Lastly, it is nothing short of ridiculous that these portfolio applicant groups are complaining about the “community” process when the threshold is so unreasonably high to pass CPE.
If it were up to these portfolio applicants no-one would be able to object because under THEIR definition of “delineation” no entity would qualify to have standing to object since according to them dictionary terms can never have any single entity that represents a significant portion of that community. This was yet another loophole that portfolio applicants are trying to exploit since the ICANN AGB does NOT allow a community of entities to object collectively as one. This is another clear example how the AGB is highly flawed and how it could be exploited at the expense of the global public interest by a select few.
Constantine Roussos
.MUSIC
Shweta Sahjwani says
Dear Constantine / .MUSIC / dotmusic,
1. It is ironical that you find the ONE letter (full of facts) that someone else sent to ICANN “desperate”.

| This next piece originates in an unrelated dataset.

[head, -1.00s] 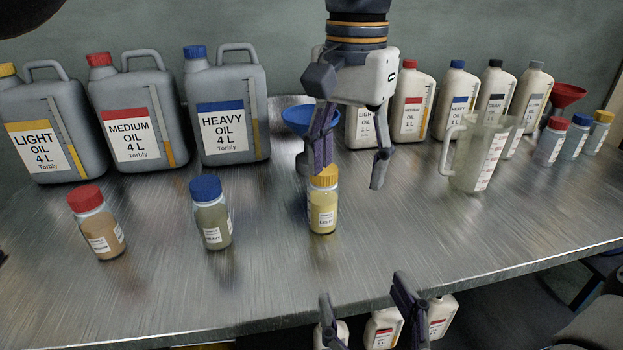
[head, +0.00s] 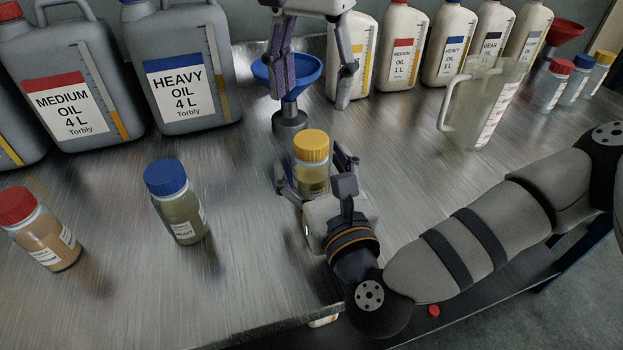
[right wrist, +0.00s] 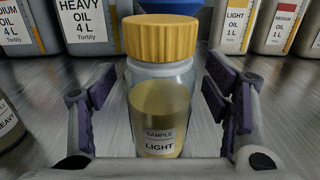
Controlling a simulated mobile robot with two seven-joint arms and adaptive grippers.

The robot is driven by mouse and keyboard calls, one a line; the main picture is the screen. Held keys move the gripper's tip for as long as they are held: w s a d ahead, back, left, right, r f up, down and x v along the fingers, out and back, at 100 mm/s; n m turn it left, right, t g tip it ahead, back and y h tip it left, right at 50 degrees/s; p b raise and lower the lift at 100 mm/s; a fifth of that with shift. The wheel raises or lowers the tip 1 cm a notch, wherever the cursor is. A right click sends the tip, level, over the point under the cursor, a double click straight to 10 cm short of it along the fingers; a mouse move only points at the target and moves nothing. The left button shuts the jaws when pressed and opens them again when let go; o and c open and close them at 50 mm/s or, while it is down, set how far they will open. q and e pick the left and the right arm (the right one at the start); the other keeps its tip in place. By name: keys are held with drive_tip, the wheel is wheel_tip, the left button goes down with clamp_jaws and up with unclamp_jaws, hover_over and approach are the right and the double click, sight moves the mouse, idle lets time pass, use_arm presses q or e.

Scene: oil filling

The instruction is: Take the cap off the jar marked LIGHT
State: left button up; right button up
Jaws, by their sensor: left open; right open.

2. The letter says nothing about “global public interest”.
3. If you found the LRO decisions “highly flawed, illegal and the process inconsistent”, you should have said something. Oh wait, you did: http://www.thedomains.com/2013/07/31/constantinos-roussos-of-dotmusic-limited-the-entire-wipo-lro-process-was-set-up-to-fail-by-icann/
4. The letter says nothing about “open” vs. “closed” gTLDs. It also says nothing about .Doctor. I think I need to say this again, it says nothing about “global public interest”.
5. If you believed that PIC statements and GAC Advice constituted material changes to the AGB, you should have said something. Oh wait, you did: http://newgtlds.icann.org/en/program-status/correspondence/roussos-to-crocker-et-al-12jul13-en.pdf
6. If you believed that the Experts performing background checks on portfolio applicants were not satisfactory, you should have said something. I don’t know whether you did.
7. The letter says nothing about CPE.
8. It does not take a rocket scientist to understand that the existence of a “community” is a pre-requisite to the existence of a “clearly delineated community”. That’s the point of this letter.
I expect I will hear back. Looking forward to it.